Speech Enhancement

Remove background noise from speech recordings using DeepFilterNet3. The model runs on the Neural Engine via CoreML for efficient inference, while all signal processing (STFT, ERB filterbank, deep filtering) runs on the CPU via Accelerate/vDSP.

Architecture

DeepFilterNet3 uses a dual-decoder architecture that separates spectral envelope enhancement from fine-grained spectral detail recovery.

StageDetails
STFTShort-time Fourier transform via vDSP
Encoder4 SepConv2d layers + SqueezedGRU
ERB DecoderSigmoid mask applied to ERB-scale frequency bands
DF Decoder5-tap complex-valued filtering coefficients
iSTFTInverse STFT to reconstruct the time-domain signal

The ERB Decoder estimates a gain mask on the Equivalent Rectangular Bandwidth (ERB) scale, handling broad spectral shaping.
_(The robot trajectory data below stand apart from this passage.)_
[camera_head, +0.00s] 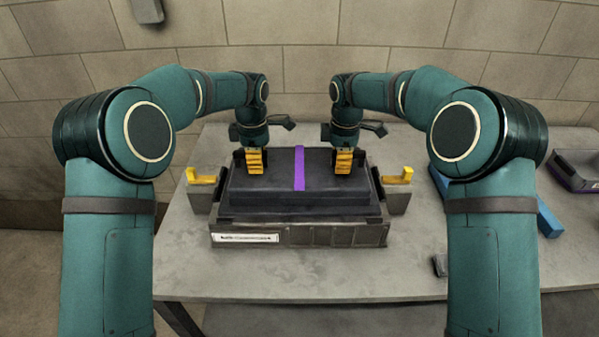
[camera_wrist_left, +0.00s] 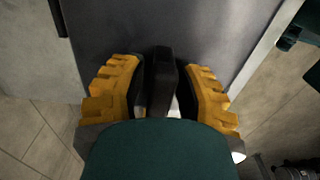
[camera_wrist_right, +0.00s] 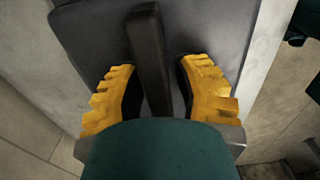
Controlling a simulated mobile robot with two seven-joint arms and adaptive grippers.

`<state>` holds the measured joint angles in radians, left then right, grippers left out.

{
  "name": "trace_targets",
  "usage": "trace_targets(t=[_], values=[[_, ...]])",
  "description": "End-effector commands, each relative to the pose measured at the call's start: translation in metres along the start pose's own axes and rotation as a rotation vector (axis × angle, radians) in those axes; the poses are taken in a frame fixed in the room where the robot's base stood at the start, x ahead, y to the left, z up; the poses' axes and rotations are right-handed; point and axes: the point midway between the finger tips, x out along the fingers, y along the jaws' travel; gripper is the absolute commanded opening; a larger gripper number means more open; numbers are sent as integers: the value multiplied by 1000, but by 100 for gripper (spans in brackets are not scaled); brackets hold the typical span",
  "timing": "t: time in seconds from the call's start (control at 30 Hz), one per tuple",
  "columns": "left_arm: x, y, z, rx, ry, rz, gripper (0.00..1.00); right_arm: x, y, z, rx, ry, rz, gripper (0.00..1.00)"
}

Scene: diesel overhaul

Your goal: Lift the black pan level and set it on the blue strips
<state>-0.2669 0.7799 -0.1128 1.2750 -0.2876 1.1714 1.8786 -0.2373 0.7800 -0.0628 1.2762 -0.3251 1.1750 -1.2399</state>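The black pan (camera_head: 270,188), dark with a purple stripe across its middle, sits level on a dark grey base (camera_head: 330,234) on the table. My left gripper (camera_head: 255,162) points down over the pan's left part. In the left wrist view its yellow fingers stand apart on either side of a black bar (camera_wrist_left: 163,80). My right gripper (camera_head: 343,162) points down over the pan's right part. Its fingers are spread around a similar black bar (camera_wrist_right: 148,60), with gaps visible. Blue strips (camera_head: 549,217) lie on the table at the right, partly hidden by my right arm.
Grey blocks with yellow tops stand beside the pan, at left (camera_head: 201,196) and right (camera_head: 397,194). A dark box with purple trim (camera_head: 574,172) is at the far right. A small dark object (camera_head: 440,265) lies near the front edge. The table's front left is clear.

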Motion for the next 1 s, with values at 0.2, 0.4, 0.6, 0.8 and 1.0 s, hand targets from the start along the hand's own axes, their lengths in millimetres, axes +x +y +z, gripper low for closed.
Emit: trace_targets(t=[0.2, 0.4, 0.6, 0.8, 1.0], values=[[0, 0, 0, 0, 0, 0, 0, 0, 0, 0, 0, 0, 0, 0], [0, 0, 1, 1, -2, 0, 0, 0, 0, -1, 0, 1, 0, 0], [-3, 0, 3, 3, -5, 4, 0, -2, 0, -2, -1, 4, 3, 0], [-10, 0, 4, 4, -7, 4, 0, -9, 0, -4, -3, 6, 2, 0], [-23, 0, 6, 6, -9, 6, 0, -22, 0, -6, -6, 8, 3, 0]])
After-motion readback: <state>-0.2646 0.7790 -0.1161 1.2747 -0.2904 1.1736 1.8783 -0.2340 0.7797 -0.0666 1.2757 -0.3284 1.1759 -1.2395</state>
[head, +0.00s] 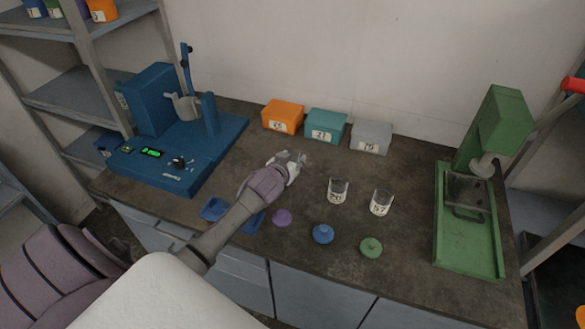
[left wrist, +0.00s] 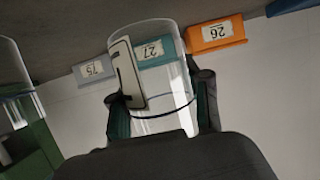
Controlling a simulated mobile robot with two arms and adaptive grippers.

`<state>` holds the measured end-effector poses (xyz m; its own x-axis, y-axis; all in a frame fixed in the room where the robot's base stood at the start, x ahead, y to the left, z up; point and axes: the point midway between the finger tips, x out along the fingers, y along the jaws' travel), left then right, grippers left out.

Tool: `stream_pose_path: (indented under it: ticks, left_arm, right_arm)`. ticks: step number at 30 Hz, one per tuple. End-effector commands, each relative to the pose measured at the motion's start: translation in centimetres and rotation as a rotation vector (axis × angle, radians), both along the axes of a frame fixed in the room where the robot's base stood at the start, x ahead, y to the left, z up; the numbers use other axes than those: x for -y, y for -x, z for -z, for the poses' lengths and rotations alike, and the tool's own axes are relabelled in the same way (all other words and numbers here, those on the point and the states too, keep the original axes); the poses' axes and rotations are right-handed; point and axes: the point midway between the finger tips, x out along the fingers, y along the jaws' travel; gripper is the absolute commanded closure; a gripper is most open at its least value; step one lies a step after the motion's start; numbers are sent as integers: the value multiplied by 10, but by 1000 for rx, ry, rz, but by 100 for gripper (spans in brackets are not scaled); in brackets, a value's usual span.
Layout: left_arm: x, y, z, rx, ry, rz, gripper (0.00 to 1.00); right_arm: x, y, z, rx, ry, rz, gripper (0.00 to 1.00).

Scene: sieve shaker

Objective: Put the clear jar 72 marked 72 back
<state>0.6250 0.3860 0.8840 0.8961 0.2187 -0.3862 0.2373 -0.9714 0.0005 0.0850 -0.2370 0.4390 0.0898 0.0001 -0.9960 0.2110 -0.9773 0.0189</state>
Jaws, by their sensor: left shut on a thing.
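My left gripper (head: 292,163) is over the middle of the counter, in front of the orange and teal boxes. In the left wrist view its fingers (left wrist: 160,105) are shut around a clear jar (left wrist: 165,60). The jar's white label is turned partly aside, so I cannot read its full number. In the head view the held jar is hardly visible. Two other clear jars with labels, a left one (head: 338,190) and a right one (head: 381,202), stand on the counter to the right; their numbers are hard to read. My right gripper is not in view.
An orange box (head: 283,116), a teal box (head: 325,125) and a grey box (head: 371,136) line the back. Purple (head: 282,217), blue (head: 322,233) and green (head: 371,247) lids lie in front. A blue machine (head: 154,170) stands left, a green one (head: 495,130) right.

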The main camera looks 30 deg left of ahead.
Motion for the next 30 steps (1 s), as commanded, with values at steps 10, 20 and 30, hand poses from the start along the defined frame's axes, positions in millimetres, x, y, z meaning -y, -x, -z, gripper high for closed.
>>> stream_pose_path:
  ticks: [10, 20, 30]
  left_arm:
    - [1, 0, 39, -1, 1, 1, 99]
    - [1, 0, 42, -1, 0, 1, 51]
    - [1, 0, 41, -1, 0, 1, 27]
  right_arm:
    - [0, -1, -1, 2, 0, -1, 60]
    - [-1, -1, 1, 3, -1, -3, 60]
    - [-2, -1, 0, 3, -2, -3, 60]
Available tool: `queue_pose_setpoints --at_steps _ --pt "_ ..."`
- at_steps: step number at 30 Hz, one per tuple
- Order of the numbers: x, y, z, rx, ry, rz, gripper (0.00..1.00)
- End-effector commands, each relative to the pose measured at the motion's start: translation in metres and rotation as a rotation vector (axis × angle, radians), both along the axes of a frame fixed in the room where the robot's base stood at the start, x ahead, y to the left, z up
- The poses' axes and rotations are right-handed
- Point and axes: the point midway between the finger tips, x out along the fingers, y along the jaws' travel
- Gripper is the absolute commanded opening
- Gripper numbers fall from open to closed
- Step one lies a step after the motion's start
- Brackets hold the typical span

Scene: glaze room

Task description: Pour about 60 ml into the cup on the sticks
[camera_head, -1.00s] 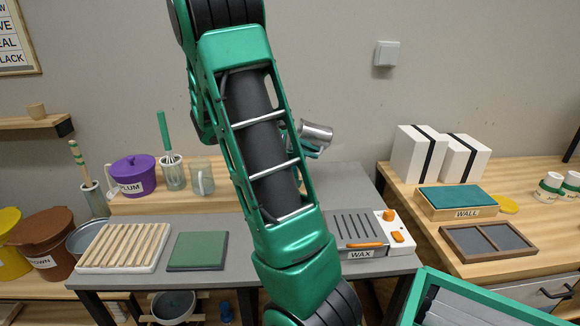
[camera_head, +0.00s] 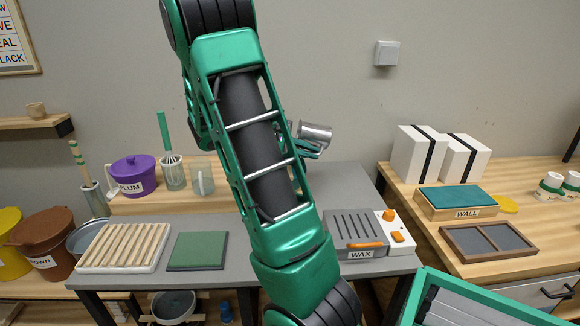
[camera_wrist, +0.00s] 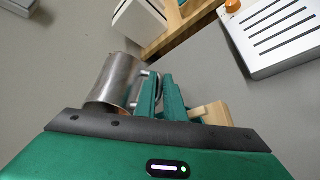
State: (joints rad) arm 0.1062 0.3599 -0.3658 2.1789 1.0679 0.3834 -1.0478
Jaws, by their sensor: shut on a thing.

The DF Decoder predicts 5-tap complex filtering coefficients for fine detail, applying learned filters directly in the frequency domain.

Processing Pipeline

  1. STFT — Decompose the noisy audio into time-frequency representation using vDSP
  2. ERB Features — Map STFT bins to ERB-scale frequency bands
  3. Neural Network — Encoder processes features on Neural Engine; ERB and DF decoders predict enhancement parameters
  4. ERB Masking — Apply sigmoid gain mask to suppress noise in the spectral envelope
  5. Deep Filtering — Apply 5-tap complex coefficients for fine spectral detail recovery
  6. iSTFT — Reconstruct clean audio from the enhanced spectrum

Model Variants

VariantSizePrecision
INT8 (default)~2.2 MB8-bit quantized
FP32~4.3 MBFull precision

The model has approximately 2.1M parameters. The INT8 variant is used by default and provides equivalent quality at half the size.

CLI Usage

# Denoise audio (output to _denoised.wav)
.build/release/audio denoise noisy.wav

# Specify output file
.build/release/audio denoise noisy.wav -o clean.wav

# Use FP32 model variant
.build/release/audio denoise noisy.wav --model fp32

Options

OptionDescription
--output, -oOutput file path (defaults to <input>_denoised.wav)
--modelModel variant: int8 (default) or fp32
Important

DeepFilterNet3 runs on the Neural Engine via CoreML, not on the GPU via MLX. This means it works efficiently even while other GPU-based models (ASR, TTS) are running. No metallib compilation is required.

Model Downloads

ModelSizeHuggingFace
DeepFilterNet3 (CoreML FP16)~4.2 MBaufklarer/DeepFilterNet3-CoreML

Combining with Other Models

Speech enhancement is particularly useful as a preprocessing step before other models:

# Denoise then transcribe
.build/release/audio denoise noisy.wav -o clean.wav
.build/release/audio transcribe clean.wav

Swift API

import SpeechEnhancement

let model = try await DeepFilterNet3.loadFromHub()
let cleanAudio = try await model.denoise(audioFile: "noisy.wav")
try cleanAudio.write(to: "clean.wav")